In La Paz finden zufällig heute drei Grossanlässe gleichzeitig mit entsprechend lebhaftem Betrieb statt: Heute muss das nationale Hupfest gleichzeitig mit dem Kongress der Blinden und dem grossen Zusammenkommen aller Marktfahrenden Boliviens sein. Das zeigt sich so: Alle Autos und Collectivos hupen ununterbrochen, in allen Tonlagen, in allen Variationen. Aber die Hauptvorführung scheint erst später zu sein, das Gehupe ist noch so unkoordiniert wie die Töne einer Blechmusik, wenn sich die Bläser vor dem Konzert warm spielen.
Für die offenbar vielen Blinden geben sich die Bolivianos alle Mühe: jeder Taxifahrer schreit aus seinem angeschriebenen Auto ununterbrochen „TaxiTaxiTaxi!“, ein Mann, der mit mehreren Kilos Sicherheitsnadeln behangen ist, schreit ohne Atempause das gleiche Wort (ich nehme an, „Sicherheitsnadeln!“), der Herr über mehrere Quadratmeter Tischfläche voller Malenschlösser lotst die des Sehens nicht Mächtigen stimmgewaltig zu sich usw.
Zusammenkunft der Marktfahrenden: Jede von mir erklommene oder hinuntergestiegene Strasse ist mehr oder weniger lückenlos und beidseitig mit Marktständen belegt: 100 m Nägel, dann 150 m Sandalen, 60 m Pfannen, 10 Minuten Jeans, ... Und auf der Strasse, zwischen den Collectivos, schreien Honigverkäufer, Anbieter von Salatsieben oder von Keilriemenverkäufer um die Gunst der Blinden.

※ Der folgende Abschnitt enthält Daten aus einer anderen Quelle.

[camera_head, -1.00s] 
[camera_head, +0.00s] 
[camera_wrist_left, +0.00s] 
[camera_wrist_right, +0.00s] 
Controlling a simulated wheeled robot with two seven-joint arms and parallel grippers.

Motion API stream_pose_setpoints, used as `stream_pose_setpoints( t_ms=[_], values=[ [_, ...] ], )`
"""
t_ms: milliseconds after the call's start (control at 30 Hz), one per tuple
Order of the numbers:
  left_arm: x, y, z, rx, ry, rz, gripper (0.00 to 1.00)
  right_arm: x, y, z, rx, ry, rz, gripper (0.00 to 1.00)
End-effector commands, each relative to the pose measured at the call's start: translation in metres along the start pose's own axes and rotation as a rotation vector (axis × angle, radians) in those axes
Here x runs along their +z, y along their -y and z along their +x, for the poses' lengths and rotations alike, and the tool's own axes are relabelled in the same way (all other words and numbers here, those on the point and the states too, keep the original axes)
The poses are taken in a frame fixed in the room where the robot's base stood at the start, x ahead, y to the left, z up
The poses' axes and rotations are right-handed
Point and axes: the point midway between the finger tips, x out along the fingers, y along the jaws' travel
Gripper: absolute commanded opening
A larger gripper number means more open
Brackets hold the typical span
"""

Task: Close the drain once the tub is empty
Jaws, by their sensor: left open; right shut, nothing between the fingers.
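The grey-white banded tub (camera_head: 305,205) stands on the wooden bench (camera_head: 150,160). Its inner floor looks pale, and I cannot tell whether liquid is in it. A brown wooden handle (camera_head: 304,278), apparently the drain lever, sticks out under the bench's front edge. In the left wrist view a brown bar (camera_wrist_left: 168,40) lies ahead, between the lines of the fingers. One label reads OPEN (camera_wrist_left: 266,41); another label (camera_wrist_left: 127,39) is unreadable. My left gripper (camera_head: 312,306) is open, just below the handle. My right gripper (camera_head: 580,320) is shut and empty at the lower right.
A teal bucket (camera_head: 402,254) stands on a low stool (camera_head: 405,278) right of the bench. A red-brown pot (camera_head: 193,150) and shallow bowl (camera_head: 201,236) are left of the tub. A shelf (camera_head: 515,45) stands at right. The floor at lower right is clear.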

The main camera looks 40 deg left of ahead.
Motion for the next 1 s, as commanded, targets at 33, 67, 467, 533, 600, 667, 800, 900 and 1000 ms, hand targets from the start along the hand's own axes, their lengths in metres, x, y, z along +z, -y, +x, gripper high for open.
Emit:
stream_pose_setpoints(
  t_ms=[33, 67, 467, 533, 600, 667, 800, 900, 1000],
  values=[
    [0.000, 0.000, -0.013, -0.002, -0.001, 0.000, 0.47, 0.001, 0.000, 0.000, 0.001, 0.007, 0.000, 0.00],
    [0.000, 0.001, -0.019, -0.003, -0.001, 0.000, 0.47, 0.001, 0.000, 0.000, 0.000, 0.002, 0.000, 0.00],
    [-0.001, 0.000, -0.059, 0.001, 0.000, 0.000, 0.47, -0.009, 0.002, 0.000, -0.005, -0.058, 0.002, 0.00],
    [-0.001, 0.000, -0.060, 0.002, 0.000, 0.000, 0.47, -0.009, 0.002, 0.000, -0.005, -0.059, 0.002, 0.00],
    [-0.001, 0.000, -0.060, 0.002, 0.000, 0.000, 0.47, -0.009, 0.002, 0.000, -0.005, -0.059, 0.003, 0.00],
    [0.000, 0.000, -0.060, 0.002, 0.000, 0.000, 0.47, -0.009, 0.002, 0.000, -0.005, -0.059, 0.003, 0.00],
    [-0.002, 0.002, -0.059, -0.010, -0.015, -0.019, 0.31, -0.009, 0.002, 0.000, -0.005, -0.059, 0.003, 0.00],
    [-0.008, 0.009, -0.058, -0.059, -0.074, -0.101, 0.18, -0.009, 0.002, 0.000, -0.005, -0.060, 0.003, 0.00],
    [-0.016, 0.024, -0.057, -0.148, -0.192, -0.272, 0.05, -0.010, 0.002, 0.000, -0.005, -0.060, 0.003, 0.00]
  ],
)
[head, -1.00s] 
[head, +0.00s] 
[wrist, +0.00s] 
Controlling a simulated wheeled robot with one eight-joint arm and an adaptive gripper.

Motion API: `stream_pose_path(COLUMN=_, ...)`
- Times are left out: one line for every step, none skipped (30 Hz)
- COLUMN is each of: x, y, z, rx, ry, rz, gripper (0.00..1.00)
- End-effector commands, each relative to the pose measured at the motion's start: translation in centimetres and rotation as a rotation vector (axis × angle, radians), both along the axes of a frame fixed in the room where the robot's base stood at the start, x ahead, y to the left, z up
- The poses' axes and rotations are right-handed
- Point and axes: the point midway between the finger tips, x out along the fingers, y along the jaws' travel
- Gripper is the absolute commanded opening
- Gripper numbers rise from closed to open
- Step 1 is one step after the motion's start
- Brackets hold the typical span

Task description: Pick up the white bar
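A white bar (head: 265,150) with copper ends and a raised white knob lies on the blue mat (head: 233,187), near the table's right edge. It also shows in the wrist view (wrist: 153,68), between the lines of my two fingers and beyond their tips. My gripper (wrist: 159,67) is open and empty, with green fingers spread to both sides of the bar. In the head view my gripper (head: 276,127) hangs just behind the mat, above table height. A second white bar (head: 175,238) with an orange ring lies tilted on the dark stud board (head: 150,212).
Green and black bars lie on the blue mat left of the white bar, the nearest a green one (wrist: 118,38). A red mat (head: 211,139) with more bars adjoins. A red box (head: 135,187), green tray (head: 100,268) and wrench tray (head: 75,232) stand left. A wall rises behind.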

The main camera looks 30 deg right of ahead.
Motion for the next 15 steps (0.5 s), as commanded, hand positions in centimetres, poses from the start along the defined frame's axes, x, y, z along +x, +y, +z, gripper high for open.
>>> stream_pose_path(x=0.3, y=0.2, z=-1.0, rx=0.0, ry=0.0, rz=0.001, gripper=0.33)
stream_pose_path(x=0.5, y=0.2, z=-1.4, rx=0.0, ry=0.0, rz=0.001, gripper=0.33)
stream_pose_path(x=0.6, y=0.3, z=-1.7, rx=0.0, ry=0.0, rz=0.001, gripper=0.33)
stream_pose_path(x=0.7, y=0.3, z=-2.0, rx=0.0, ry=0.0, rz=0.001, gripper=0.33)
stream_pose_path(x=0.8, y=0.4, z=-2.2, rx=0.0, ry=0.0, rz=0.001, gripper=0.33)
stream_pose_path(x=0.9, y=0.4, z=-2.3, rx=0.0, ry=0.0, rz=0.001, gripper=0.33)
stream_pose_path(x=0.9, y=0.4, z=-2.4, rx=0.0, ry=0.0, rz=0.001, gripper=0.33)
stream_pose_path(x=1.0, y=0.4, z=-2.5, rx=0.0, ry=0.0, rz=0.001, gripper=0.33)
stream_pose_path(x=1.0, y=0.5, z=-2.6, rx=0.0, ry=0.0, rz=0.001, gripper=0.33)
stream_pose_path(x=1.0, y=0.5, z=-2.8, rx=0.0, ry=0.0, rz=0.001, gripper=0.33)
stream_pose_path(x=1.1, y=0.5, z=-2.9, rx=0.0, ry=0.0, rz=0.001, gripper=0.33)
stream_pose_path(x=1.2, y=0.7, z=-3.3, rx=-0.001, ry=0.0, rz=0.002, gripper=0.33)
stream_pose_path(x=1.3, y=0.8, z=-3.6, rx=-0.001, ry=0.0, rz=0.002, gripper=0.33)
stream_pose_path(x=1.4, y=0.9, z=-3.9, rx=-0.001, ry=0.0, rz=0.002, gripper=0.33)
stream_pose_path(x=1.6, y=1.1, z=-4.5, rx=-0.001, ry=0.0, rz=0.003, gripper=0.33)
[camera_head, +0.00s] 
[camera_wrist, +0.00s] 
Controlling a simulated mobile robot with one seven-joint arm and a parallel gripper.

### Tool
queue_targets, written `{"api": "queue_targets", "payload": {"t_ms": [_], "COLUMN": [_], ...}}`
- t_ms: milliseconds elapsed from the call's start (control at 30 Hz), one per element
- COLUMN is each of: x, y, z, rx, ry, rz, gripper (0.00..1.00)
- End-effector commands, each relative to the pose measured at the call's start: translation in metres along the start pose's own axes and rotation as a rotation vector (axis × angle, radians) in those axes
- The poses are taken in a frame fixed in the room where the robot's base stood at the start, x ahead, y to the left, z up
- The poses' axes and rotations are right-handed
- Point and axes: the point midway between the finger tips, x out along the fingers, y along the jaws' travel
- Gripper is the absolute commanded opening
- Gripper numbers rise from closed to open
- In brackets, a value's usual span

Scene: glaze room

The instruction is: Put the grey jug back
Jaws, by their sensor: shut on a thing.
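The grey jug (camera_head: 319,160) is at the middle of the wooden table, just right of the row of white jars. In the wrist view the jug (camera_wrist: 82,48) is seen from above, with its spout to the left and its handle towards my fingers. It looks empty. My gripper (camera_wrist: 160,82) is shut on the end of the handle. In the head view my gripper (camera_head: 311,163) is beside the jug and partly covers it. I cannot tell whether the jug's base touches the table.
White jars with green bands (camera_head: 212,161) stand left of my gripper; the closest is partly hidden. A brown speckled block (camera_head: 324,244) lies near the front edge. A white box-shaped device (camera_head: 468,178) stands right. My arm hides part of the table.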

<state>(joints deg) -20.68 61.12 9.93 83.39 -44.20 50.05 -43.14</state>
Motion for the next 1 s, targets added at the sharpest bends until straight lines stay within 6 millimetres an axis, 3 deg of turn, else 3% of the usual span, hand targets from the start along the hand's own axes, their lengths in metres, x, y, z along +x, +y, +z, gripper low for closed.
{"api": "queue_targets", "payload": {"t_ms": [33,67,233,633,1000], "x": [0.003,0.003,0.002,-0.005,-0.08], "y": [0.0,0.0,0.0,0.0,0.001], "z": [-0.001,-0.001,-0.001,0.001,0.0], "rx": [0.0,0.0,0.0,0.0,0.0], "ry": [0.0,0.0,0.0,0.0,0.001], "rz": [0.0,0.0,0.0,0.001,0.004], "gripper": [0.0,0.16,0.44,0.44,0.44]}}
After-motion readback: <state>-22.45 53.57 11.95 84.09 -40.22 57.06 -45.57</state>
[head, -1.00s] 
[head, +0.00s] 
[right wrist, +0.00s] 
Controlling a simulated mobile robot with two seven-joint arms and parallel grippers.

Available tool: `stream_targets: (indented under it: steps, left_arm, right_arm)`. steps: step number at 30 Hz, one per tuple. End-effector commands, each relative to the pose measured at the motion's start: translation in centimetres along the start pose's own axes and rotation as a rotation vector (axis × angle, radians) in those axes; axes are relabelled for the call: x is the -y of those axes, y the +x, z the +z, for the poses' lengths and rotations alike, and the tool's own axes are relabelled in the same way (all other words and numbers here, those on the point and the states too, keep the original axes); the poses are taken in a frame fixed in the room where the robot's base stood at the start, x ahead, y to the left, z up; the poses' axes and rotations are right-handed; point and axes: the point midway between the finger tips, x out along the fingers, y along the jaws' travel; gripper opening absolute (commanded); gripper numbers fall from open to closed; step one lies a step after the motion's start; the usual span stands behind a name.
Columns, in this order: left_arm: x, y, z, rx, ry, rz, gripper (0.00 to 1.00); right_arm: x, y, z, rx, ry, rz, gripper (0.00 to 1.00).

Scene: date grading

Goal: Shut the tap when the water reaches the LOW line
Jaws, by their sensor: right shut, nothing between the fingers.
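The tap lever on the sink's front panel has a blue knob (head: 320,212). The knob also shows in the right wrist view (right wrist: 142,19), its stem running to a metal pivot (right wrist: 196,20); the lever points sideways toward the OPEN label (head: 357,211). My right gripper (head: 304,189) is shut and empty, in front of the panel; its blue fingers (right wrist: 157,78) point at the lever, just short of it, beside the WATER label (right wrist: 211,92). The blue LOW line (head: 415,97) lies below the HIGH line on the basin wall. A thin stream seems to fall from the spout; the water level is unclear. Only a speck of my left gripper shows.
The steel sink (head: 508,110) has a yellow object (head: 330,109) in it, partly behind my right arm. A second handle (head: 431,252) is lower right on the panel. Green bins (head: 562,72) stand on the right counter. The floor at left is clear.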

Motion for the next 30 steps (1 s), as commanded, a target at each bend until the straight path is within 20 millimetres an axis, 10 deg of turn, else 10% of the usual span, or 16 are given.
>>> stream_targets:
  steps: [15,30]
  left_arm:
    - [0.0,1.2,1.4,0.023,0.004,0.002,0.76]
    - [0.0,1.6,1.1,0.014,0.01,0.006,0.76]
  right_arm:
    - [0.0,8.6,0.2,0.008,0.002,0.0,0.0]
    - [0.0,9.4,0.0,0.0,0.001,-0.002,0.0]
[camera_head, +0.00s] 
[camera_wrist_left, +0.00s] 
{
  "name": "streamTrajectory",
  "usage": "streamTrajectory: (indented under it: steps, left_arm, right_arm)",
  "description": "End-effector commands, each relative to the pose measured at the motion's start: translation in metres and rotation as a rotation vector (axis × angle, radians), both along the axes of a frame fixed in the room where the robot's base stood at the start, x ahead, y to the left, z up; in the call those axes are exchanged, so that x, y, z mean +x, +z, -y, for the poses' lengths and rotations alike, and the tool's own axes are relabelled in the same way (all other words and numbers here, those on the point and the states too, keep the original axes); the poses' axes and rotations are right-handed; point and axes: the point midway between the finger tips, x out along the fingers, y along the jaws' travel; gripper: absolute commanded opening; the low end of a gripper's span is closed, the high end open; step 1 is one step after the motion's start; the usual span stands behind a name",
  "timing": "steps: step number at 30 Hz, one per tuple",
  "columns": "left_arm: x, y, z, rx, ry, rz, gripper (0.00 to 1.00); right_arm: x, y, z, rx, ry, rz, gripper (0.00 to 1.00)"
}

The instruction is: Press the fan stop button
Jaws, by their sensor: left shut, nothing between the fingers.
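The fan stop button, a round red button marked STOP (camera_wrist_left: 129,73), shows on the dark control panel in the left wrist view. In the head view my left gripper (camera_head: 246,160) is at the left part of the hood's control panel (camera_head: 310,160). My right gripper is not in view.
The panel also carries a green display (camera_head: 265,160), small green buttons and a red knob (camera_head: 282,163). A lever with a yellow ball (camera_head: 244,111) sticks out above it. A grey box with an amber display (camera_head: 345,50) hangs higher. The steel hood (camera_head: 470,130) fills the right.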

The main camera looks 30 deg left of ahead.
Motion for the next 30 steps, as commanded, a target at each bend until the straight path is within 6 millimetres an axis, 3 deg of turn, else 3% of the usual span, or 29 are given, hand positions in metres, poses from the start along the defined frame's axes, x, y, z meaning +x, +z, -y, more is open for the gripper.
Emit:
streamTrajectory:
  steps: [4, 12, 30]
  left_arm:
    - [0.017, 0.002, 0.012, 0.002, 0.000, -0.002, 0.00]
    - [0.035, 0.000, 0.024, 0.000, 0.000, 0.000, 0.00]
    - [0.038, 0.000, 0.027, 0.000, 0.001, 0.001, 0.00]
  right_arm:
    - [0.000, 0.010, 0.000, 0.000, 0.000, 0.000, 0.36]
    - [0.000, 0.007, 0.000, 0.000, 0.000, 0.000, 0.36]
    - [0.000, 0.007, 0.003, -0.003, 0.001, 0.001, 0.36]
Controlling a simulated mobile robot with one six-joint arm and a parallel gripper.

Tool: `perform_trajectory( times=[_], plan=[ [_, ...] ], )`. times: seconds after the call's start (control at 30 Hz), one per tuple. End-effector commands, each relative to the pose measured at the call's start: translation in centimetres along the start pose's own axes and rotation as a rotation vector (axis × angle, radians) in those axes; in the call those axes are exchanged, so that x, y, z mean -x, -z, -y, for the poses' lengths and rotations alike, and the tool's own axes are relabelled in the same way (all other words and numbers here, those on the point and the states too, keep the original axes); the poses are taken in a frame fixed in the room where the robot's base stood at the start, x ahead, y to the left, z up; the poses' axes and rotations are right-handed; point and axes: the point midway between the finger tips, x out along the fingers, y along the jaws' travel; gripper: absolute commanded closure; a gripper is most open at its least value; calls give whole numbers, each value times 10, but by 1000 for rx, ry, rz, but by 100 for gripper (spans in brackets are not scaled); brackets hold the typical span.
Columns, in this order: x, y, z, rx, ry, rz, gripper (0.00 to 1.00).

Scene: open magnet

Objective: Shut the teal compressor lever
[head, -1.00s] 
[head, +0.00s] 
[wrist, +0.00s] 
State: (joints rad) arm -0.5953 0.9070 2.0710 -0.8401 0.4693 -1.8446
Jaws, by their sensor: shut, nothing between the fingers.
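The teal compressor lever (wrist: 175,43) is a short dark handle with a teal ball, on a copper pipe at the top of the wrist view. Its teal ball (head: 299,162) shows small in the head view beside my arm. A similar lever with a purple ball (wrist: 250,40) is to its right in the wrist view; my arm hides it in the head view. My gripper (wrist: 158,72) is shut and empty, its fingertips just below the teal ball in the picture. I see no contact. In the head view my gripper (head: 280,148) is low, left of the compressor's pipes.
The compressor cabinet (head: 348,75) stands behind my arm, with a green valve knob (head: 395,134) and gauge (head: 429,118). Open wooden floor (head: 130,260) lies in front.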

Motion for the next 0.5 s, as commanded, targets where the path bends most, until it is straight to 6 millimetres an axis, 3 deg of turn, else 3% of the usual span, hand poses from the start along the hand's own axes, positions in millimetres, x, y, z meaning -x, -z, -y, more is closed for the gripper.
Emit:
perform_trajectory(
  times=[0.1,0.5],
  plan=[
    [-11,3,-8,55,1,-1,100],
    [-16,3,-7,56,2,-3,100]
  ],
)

Wahrscheinlich ist es eine internationale Zusammenkunft, ich kann mir nämlich nicht vorstellen, dass Bolivien allein so viele Marktfahrer hat!
Neben einer sehr kleinen und extrem breiten Marktfrau (nur füllig oder unzählige Röcke und Schürzen?) lasse ich mich auf ein Schemeli auf dem Trottoir nieder und bitte um ein Mittagessen. Schon halte ich einen Teller Suppe mit einer ganzen Hühnerkralle auf den Knien. Nach Huhn, Kartoffeln und Reis reicht sie mir einige Blätter von der WC-Papierrolle (zur Mund- und Fingerreinigung).
Wenn ich mir das zweite Mal in meinem Leben die Schuhe reinigen lassen werde, muss ich besser aufpassen: Wenn mir der Schuhputzer auf die Sohle tippt, werde ich den Fuss wechseln, bevor er mich fassungslos-entsetzt wegen meines Nichtreagierens anschaut.
Der Taxista, der mich zum Flughafen zurückbrachte, hatte Glück: Weil eine Gruppe Leute umwelt-ungerecht zwei Dutzend Pneus mitten auf der Strasse entsorgte – anzündeten! - endete dort unser Auftragsverhältnis und wegen höherer Gewalt ohne Preisnachlass. Ich musste die Strassenblockade zu Fuss passieren und auf der anderen Seite mich einem Wucherer ausliefern – auch er nutzte die Gunst der Stunde – nämlich die kleine Anzahl Taxis auf dieser Seite.
Wenn ich noch besser spanisch verstehe, werde ich eine Indio fragen, wie ihr Zylinderchen auf dem Kopf hält. Es sieht aus wie von einem Kindergärtler gezeichnet: Ganz zuoberst auf dem Kopf ist der Hut leicht schräg hingestellt. Entgegen den physikalischen Gesetzen fällt er aber nicht herunter.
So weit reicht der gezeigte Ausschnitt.